(Robot control records)
>> START
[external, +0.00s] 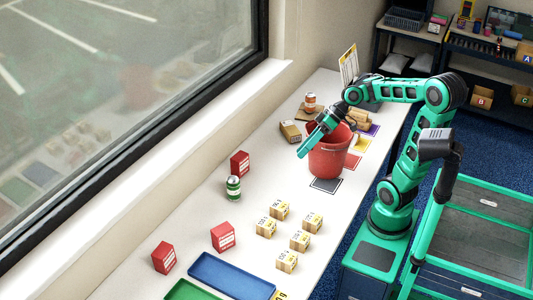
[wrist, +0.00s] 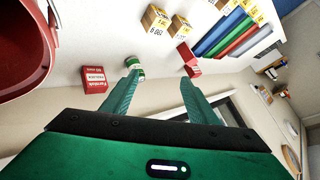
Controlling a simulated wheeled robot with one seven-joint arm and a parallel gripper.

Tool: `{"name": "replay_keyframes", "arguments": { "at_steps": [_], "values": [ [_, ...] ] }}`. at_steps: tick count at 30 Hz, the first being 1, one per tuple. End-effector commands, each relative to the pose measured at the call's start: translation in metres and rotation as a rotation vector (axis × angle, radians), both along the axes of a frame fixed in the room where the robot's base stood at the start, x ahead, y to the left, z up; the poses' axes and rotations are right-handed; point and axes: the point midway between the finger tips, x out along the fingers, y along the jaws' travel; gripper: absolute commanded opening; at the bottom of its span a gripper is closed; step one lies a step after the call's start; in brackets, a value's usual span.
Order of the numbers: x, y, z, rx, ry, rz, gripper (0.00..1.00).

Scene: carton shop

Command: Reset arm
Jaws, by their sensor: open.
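My gripper (external: 306,148) is at the upper part of the table, just left of the red bucket (external: 327,162) and above the table top. In the wrist view my gripper (wrist: 157,78) has its two green fingers spread apart with nothing held between them. The bucket also shows at the left of the wrist view (wrist: 20,60). My arm reaches over the bucket from the right in the external view.
On the table (external: 215,195) stand a green-and-white can (external: 233,188), red boxes (external: 240,163), several small cartons (external: 279,210), a blue tray (external: 231,276) and a green tray (external: 190,291). A cardboard box (external: 290,131) is left of the gripper. A window runs along the left.

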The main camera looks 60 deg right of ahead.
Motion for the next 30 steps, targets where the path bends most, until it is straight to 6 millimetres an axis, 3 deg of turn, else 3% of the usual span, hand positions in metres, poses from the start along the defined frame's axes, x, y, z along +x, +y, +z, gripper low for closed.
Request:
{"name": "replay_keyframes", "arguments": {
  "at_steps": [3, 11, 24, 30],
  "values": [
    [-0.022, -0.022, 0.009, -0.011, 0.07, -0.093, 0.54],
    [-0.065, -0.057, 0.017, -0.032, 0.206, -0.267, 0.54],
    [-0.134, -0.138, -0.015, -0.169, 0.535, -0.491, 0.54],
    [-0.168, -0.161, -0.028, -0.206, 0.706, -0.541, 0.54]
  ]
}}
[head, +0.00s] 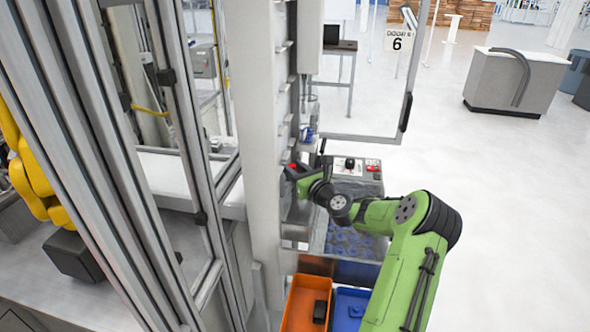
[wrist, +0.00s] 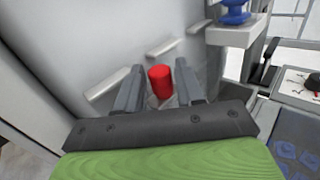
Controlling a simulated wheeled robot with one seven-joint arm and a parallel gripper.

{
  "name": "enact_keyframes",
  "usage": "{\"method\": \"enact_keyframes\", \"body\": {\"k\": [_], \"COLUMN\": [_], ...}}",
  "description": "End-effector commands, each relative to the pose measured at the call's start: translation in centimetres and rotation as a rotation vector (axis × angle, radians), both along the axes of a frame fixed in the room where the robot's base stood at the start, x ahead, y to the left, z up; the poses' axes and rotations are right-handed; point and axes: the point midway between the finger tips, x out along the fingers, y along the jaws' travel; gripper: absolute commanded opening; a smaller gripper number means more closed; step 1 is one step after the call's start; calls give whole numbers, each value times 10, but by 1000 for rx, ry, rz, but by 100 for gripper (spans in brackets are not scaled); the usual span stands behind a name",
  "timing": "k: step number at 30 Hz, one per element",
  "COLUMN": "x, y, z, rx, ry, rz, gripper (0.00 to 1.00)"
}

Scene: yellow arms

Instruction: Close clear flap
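The clear flap (head: 409,78) is a see-through panel in a thin grey frame. It stands swung out to the right of the white column in the head view. It has a black handle (head: 405,112) on its right edge and a sign with a 6 near its top. My gripper (head: 293,172) is left of and below the flap, by the column, apart from the handle. In the wrist view its two fingers (wrist: 160,88) are open, with a red cylinder (wrist: 160,82) showing between them and gaps on both sides. Whether the cylinder is fixed to the wall is unclear.
A control panel (head: 357,168) with a black knob lies under the flap. An orange bin (head: 298,302) and a blue bin (head: 348,306) stand below my arm. Metal posts (head: 150,160) block the left.

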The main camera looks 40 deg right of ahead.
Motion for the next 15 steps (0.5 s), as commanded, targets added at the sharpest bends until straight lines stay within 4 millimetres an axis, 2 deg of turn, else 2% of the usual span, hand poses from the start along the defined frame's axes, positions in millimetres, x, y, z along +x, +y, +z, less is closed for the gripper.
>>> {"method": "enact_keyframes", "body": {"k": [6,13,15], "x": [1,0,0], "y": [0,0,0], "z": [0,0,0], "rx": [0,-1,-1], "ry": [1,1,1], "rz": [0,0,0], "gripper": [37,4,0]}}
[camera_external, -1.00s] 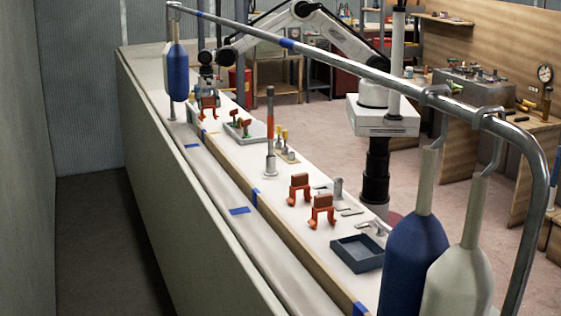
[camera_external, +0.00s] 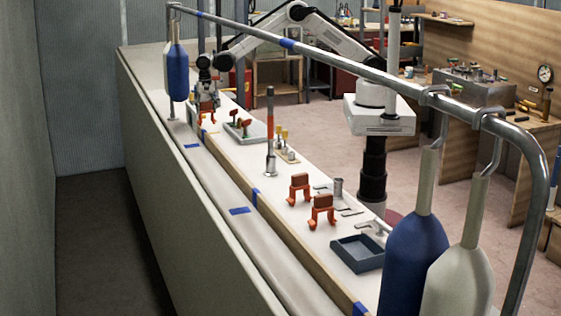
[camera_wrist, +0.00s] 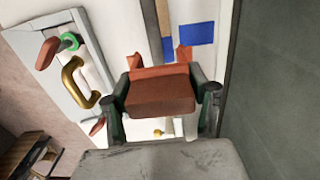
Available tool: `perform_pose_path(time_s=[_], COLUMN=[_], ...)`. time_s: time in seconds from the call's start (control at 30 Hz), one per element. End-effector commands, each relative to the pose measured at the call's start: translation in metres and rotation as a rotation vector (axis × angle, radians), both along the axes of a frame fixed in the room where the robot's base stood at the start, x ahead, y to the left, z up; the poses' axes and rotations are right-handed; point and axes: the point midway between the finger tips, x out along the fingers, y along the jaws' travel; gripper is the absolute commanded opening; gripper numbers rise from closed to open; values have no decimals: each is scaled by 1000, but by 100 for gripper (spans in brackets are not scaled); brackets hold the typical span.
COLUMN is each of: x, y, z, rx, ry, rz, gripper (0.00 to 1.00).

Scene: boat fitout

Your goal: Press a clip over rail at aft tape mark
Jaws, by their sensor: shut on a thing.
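My gripper (camera_wrist: 160,100) is shut on an orange-red clip with a brown block top (camera_wrist: 158,82), held between its two fingers in the wrist view. In the external view, my gripper (camera_external: 207,88) is at the far end of the white bench top, and the clip (camera_external: 208,106) shows partly below it. Two similar clips stand nearer, one (camera_external: 299,187) and another (camera_external: 321,210). The metal rail (camera_external: 340,66) runs above the bench, with blue tape marks at its middle (camera_external: 287,43) and far end (camera_external: 199,15).
A blue fender (camera_external: 177,72) hangs at the far end; blue (camera_external: 412,255) and cream (camera_external: 465,270) fenders hang near. A grey tray (camera_external: 245,132) with red-handled items, an orange-banded post (camera_external: 270,130) and a dark tray (camera_external: 357,254) stand on the bench. More blue tape (camera_external: 239,211) lies along its edge.

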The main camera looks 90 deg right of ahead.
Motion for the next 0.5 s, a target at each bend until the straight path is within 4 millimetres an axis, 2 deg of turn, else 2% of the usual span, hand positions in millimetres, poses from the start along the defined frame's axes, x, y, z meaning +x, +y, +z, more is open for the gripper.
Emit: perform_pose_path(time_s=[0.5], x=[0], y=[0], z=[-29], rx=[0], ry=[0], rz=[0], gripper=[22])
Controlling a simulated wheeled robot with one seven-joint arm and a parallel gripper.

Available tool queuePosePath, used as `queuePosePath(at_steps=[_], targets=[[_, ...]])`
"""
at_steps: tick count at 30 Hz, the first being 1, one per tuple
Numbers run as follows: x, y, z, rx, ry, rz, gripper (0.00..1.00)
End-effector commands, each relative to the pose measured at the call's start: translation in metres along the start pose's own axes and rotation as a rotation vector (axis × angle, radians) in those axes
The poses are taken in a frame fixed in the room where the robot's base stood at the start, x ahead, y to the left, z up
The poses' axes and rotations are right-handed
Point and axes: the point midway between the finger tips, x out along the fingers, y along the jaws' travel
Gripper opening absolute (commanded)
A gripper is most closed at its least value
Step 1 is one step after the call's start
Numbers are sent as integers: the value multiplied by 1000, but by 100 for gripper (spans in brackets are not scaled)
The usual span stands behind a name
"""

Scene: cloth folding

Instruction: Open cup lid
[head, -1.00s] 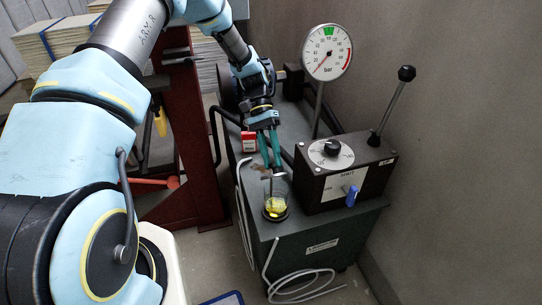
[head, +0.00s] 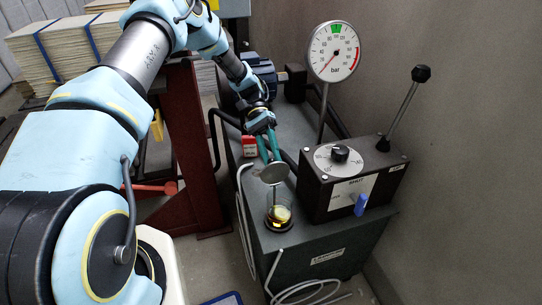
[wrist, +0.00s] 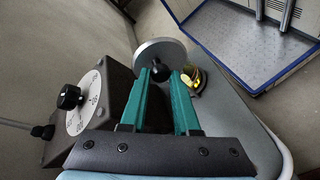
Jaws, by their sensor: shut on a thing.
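My gripper (head: 270,157) is shut on the dark knob of a round grey cup lid (head: 274,174). The clear cup (head: 278,217) with yellow contents stands upright on the grey cabinet top, just below the lid. In the wrist view the cup (wrist: 196,80) is to the right of the knob, partly hidden by a finger.
A black control box (head: 350,178) with a dial and lever stands close right of the cup. A pressure gauge (head: 333,51) rises behind it. A small red and white box (head: 249,145) lies behind left. The grey cabinet (head: 325,243) ends just in front of the cup.

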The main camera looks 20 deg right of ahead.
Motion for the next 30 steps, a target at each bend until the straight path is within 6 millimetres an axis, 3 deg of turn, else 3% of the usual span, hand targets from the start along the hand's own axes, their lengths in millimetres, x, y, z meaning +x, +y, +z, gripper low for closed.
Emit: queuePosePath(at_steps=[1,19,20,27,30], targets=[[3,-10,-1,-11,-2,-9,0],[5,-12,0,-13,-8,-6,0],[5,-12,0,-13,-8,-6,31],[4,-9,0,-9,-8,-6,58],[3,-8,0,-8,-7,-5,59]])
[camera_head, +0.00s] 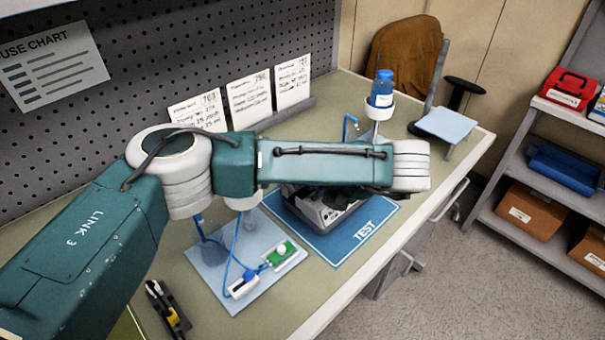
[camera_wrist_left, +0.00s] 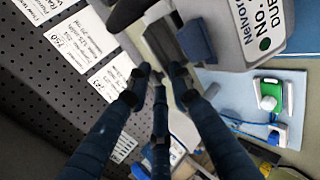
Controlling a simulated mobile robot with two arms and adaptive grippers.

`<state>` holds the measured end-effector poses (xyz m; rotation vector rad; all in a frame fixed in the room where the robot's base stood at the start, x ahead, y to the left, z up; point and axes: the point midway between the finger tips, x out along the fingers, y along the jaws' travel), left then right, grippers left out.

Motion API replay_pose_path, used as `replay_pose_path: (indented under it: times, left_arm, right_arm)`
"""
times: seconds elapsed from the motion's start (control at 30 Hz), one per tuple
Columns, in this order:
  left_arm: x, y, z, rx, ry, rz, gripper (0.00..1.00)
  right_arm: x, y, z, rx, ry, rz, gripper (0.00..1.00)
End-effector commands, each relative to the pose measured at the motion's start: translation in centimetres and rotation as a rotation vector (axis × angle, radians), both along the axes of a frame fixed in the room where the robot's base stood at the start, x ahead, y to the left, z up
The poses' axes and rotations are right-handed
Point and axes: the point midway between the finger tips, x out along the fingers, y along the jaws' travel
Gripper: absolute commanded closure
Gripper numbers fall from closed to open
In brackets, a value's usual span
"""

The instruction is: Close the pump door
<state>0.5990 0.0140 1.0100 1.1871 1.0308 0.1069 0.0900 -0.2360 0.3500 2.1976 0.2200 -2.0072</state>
>> END
**GIVEN TASK:** Show each line holding the word "used".

**REPLY:**
Available tool queuePosePath, used as `queuePosePath(at_steps=[_], targets=[[_, ...]])`
Motion API replay_pose_path, used as `replay_pose_path: (indented under it: times, left_arm, right_arm)`

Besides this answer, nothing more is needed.